* [Recorded data]

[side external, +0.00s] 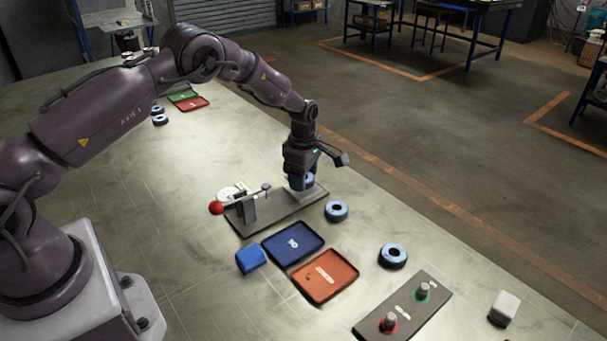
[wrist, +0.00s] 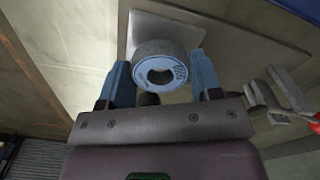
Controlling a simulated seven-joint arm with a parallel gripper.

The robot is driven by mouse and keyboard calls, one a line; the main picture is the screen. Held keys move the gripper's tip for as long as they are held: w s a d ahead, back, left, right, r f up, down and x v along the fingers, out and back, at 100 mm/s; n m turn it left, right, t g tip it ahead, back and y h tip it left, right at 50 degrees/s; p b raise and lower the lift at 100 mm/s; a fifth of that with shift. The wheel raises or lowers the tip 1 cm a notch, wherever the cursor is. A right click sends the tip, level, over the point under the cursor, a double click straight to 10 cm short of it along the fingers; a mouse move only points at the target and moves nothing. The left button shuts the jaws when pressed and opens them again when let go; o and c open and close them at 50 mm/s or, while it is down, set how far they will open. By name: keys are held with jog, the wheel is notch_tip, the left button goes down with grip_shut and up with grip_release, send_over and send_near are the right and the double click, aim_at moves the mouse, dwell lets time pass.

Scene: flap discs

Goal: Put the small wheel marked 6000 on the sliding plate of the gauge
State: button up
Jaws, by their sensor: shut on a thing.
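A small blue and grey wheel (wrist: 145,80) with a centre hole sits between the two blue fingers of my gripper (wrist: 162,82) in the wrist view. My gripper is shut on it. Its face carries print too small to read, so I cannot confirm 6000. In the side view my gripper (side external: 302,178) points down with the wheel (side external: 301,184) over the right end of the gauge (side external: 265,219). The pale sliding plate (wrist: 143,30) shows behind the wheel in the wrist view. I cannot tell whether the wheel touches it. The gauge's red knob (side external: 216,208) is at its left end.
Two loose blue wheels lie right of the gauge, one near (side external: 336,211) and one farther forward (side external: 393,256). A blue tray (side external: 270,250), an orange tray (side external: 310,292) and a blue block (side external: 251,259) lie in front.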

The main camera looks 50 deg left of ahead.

* [Task requirements]
Repeat the lines above exactly, and keep every picture out.

* [Solution]
[side external, +0.00s] 
[wrist, +0.00s] 
Controlling a simulated seven-joint arm with a parallel gripper.

The robot is driven by mouse and keyboard calls, one a line; the main picture is the screen. Held keys move the gripper's tip for as long as they are held: w s a d ahead, back, left, right, r f up, down and x v along the fingers, out and back, at 100 mm/s; n m turn it left, right, t g tip it ahead, back and y h tip it left, right at 50 degrees/s; p b raise and lower the lift at 100 mm/s; a fifth of that with shift. The wheel raises or lowers the tip 1 cm a notch, wherever the cursor is. A right click sends the tip, level, over the point under the cursor, a double click straight to 10 cm short of it along the fingers; a mouse move only points at the target and moves nothing. The left button shuts the jaws when pressed and opens them again when let go; o and c open and close them at 50 mm/s or, while it is down, set how far they will open. By name: keys are held with jog, the wheel is notch_tip, the left button goes down with grip_shut and up with grip_release, send_over and send_near are the right and the double click, aim_at moves the mouse, dwell lets time pass.

Scene: flap discs

Goal: Put the small wheel marked 6000 on the sliding plate of the gauge
State: button up
Jaws, by their sensor: shut on a thing.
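A small blue and grey wheel (wrist: 145,80) with a centre hole sits between the two blue fingers of my gripper (wrist: 162,82) in the wrist view. My gripper is shut on it. Its face carries print too small to read, so I cannot confirm 6000. In the side view my gripper (side external: 302,178) points down with the wheel (side external: 301,184) over the right end of the gauge (side external: 265,219). The pale sliding plate (wrist: 143,30) shows behind the wheel in the wrist view. I cannot tell whether the wheel touches it. The gauge's red knob (side external: 216,208) is at its left end.
Two loose blue wheels lie right of the gauge, one near (side external: 336,211) and one farther forward (side external: 393,256). A blue tray (side external: 270,250), an orange tray (side external: 310,292) and a blue block (side external: 251,259) lie in front.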

The main camera looks 50 deg left of ahead.

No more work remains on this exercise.